HONG KONG • Hong Kong's government has tightened property rules for the second time since November, to shut a loophole that grants investors buying multiple units at one go lower tax rates.
First-time home buyers acquiring more than one property in a single contract will now be charged the same 15 per cent stamp duty that applies to a second purchase, rather than the 4.25 per cent duty for first-time buyers.
The change, announced late on Tuesday by Hong Kong Chief Executive Leung Chun Ying, took effect at midnight.

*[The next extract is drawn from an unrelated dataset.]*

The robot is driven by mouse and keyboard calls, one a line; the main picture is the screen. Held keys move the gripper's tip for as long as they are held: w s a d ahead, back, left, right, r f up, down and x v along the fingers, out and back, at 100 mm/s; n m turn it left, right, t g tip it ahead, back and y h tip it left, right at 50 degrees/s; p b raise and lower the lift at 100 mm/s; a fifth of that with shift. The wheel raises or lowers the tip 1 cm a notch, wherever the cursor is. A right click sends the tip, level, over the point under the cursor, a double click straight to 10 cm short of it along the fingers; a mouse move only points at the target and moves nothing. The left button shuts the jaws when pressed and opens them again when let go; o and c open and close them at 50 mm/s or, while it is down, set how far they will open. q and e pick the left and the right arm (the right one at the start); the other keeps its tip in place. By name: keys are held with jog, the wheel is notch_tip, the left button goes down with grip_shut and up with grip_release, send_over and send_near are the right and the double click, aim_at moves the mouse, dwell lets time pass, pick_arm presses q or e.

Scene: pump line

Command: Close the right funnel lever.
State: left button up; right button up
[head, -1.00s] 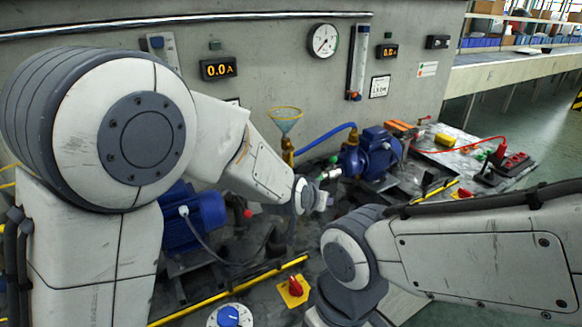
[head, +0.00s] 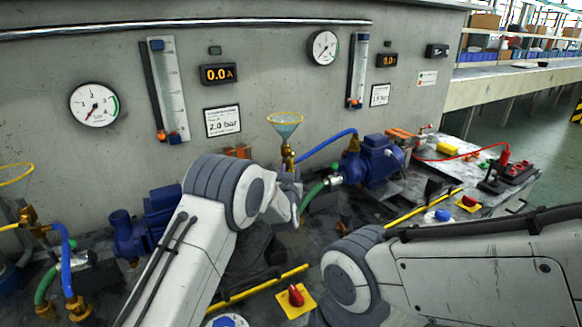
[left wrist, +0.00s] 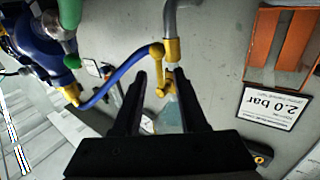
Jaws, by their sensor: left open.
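The right funnel (head: 285,124), clear with a yellow rim, stands on a brass valve (head: 287,157) at the middle of the head view. In the left wrist view, which is upside down, the brass valve (left wrist: 171,50) hangs from a grey pipe. My left gripper (left wrist: 162,78) is open around the valve area. My right gripper is out of view.
A blue hose (head: 325,146) runs from the valve toward the blue pump (head: 375,158) on the right. A green hose (head: 312,193) passes close to my left gripper. The left funnel (head: 14,174) stands far left. The wall behind carries gauges and a 2.0 bar sign (head: 222,121).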

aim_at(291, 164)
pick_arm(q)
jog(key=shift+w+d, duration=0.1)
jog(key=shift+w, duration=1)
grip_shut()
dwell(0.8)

"Though buying multiple flats in one contract accounts for a small proportion of residential apartment transactions, there's a noticeable increasing trend," Mr Leung said. "This doesn't only go against the government's goal to clamp down investor demand through the new stamp duty, it also fuels the property market sentiment."
Hong Kong's leaders are seeking to address a gap that allowed the richest buyers to take advantage of rules intended to help first-time home buyers as they face rising discontent over wealth inequality and skyrocketing housing costs.
The previous attempt to rein in the market in November did little to cool demand, with prices setting new records this year in the world's least affordable market.
Existing home prices have reached record highs, according to the Centaline Property Centa-City Leading Index. Even after the United States Federal Reserve raised interest rates, a move that presages higher mortgage rates, developers have seen brisk sales.
Cheung Kong Property Holdings last week offered 40 sq m flats in east Hong Kong island for at least HK$10.3 million (S$1.86 million), Apple Daily reported. The amount could buy a two-bedroom, inner-city Sydney apartment with a carpark space, according to property website Domain.com.
Hong Kong's de-facto central bank on Monday expressed concern about the riskiness of mortgages issued by developers with high loan-to-valuation ratios.
The accumulation of these mortgages may change the risk-profile of developers to which banks may have exposure, said Mr Raymond Chan, executive director of banking supervision at the Hong Kong Monetary Authority (HKMA).
He added that HKMA may ask banks to take further steps to manage their exposure to the sector.